1º Passo -> Conquista dos apoios necessários – 171 assinaturas – e apresentação da proposta;
2º Passo -> Discussão na Comissão de Constituição e Justiça da Casa. A CCJ analisa a admissibilidade da proposta — sem avaliar e fazer mudanças no mérito da proposição. Se aprovada, é enviada para uma comissão especial;
3º Passo -> Cabe à comissão especial analisar o mérito e propor alterações à proposta. Regimentalmente, o colegiado tem até 40 sessões do plenário para concluir a votação do texto. Se isso não ocorrer, o presidente da Câmara poderá avocar a PEC diretamente para o plenário — isto é, colocar em votação direta pelo conjunto dos deputados; e
4º Passo -> O Plenário vota a PEC, que precisa de 308 votos favoráveis, em dois turnos de votação.
5º Passo -> A PEC é enviada à outra Casa Legislativa – o Senado –, onde precisa passar pela CCJ da Casa;
6º Passo -> Aprovação por 3/5 dos senadores, em dois turnos de votação;
7º Passo -> Após as aprovações das 2 casas, pelo quórum qualificado de 3/5, em dois turnos de votação, promulga-se a Emenda Constitucional em sessão conjunta do Congresso Nacional.

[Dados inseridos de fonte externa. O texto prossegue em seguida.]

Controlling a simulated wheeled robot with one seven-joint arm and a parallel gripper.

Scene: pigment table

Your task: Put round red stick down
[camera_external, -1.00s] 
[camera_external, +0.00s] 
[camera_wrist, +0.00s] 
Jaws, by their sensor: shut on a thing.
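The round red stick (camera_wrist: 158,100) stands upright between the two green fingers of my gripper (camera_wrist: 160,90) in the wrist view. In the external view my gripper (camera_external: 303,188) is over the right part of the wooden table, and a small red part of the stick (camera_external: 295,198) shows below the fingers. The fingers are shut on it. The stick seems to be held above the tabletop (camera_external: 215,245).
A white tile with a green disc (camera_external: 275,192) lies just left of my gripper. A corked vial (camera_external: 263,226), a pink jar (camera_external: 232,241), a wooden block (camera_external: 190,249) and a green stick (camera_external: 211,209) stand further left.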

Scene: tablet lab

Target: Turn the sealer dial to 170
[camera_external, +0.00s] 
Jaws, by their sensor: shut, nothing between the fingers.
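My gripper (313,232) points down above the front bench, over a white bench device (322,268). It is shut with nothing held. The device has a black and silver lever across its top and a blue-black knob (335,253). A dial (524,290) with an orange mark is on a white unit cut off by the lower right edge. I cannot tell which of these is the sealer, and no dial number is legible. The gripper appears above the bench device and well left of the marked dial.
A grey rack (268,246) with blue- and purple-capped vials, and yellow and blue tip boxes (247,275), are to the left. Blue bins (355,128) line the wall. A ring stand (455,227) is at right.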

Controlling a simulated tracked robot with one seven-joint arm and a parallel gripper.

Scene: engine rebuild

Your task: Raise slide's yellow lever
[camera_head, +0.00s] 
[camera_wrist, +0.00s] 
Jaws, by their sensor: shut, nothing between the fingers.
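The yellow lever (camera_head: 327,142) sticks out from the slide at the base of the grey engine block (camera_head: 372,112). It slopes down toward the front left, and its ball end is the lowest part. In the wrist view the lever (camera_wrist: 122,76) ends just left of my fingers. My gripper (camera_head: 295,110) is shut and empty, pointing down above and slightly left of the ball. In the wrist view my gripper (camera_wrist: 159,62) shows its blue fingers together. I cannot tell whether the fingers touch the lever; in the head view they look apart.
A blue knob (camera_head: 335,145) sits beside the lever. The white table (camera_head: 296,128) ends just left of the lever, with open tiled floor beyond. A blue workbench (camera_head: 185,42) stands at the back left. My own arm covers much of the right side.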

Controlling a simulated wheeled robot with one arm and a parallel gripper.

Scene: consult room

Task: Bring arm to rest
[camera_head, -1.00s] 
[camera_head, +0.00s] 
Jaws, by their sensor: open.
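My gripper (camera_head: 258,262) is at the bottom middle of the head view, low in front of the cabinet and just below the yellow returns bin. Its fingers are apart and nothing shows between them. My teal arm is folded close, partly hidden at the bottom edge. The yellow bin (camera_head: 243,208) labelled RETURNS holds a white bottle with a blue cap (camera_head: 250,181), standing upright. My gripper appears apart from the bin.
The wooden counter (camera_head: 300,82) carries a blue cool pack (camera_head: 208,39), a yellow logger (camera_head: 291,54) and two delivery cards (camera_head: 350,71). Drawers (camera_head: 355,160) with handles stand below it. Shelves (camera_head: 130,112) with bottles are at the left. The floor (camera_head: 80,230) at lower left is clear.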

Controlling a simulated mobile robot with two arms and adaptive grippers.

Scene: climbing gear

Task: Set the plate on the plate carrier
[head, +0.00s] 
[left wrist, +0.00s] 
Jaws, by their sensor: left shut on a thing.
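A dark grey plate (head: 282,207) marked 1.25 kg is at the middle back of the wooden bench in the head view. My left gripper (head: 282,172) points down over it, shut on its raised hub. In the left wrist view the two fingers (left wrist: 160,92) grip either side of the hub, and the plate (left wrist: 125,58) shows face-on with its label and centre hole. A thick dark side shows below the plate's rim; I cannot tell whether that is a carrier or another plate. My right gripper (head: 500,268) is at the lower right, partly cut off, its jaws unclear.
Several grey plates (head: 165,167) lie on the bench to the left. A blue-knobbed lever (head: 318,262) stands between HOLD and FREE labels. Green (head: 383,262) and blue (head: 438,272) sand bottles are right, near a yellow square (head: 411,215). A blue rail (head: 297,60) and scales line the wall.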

Isso tudo sem falar do enorme lobby que os setores interessados na não aprovação da proposta fazem, em especial a classe dos empregadores (indústria, comércio, serviços, bancos, mercado, investidores, exportadores).
Polêmicas da proposta
Apesar da classe trabalhadora celebrar a proposta de redução da carga horária de trabalho, existem inúmeros obstáculos que dificultam sua aprovação:
- Aumento no custo do trabalho: como não haverá redução de salário, mas apenas da jornada, isso significa que o valor da hora de trabalho irá aumentar, pressionado os custos de produção;
- Insegurança jurídica: a mudança afetaria os contratos de trabalho em vigor, gerando discussões trabalhistas e, consequentemente, insegurança jurídica e contratual, o que afastará investimentos externos;
- Demissão em massa: os empresários alegam que a redução de jornada, ao invés de gerar mais empregos, vai gerar uma avalanche de demissões, ante a impossibilidade financeira de pagamento da mão-de-obra mais cara;
- Aumento da inflação: o consequente aumento do valor da hora de trabalho pressionará ainda mais os preços dos produtos e dos serviços, puxando a inflação para cima;
- Taxa de juros elevadas: a inflação pressionada vai demandar uma postura mais austera do Banco Central quanto aos juros, mantendo-os em índices mais elevados para o combate a inflação, tornando o crédito ainda mais caro e escasso.
Portanto, se de um lado a redução da jornada de trabalho traz para o trabalhador maior bem-estar, saúde mental, descanso, convívio com a família, por outro, poderá trazer dificuldades econômicas para os empregadores e para o mercado em geral. Isso poderá ser desastroso para a geração de empregos, aumento da renda, e para a competitividade com outros países.
O tema é polêmico. Cada lado tem suas razões, suas justificativas e seus receios. Então, vamos acompanhar o desenrolar da discussão, que pode, inclusive, haver cobranças em provas de direito constitucional, direito do trabalho e processo do trabalho.